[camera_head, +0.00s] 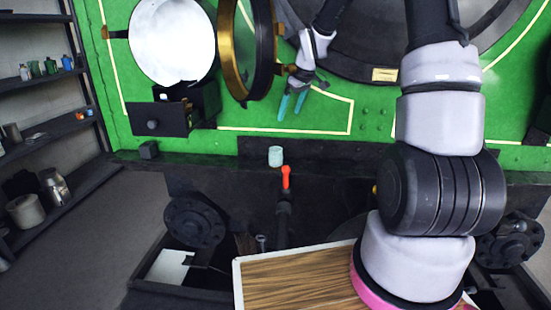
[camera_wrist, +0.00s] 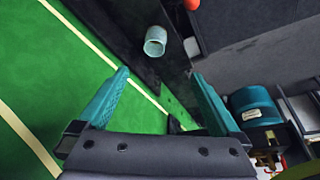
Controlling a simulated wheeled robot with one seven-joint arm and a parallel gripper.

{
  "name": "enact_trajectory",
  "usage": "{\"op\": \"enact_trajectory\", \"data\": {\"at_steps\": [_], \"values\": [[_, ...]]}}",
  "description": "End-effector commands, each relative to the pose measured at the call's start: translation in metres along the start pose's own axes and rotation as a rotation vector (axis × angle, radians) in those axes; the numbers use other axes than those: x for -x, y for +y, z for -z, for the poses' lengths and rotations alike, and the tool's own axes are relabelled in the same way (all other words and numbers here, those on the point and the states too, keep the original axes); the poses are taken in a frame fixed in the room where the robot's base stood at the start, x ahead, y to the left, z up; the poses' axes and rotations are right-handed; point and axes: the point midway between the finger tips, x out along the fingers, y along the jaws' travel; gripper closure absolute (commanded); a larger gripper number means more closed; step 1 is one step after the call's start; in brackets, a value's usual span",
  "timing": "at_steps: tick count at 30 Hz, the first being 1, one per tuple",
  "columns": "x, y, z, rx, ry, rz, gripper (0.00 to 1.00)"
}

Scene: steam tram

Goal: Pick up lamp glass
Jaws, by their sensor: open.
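The lamp glass looks to be the small pale teal cylinder (camera_head: 275,156) standing on the dark ledge of the green tram front. In the wrist view the same cylinder (camera_wrist: 155,41) shows its open end, beyond the fingertips and roughly between them. My gripper (camera_head: 291,111) has teal fingers pointing down in front of the green panel, above and slightly right of the cylinder in the head view. In the wrist view my gripper (camera_wrist: 160,76) is open, with nothing between its fingers. The cylinder is apart from the fingers.
A red-handled valve (camera_head: 286,178) stands just right of the cylinder. Above left are a round lamp with its brass-rimmed door (camera_head: 244,50) swung open and an open dark drawer (camera_head: 163,118). A wooden-topped surface (camera_head: 300,283) is at the front. Shelves (camera_head: 45,140) stand left.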

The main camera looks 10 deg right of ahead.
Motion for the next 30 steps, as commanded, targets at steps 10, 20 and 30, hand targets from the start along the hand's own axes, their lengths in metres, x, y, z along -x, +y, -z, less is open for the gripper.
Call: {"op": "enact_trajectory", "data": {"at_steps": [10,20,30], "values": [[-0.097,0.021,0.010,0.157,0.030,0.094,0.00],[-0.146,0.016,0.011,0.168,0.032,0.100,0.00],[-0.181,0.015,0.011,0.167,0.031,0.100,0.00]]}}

****************

→ **Task**
Copy every line above that includes the string "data".

→ **Worked answer**
  "usage": "{\"op\": \"enact_trajectory\", \"data\": {\"at_steps\": [_], \"values\": [[_, ...]]}}",
Call: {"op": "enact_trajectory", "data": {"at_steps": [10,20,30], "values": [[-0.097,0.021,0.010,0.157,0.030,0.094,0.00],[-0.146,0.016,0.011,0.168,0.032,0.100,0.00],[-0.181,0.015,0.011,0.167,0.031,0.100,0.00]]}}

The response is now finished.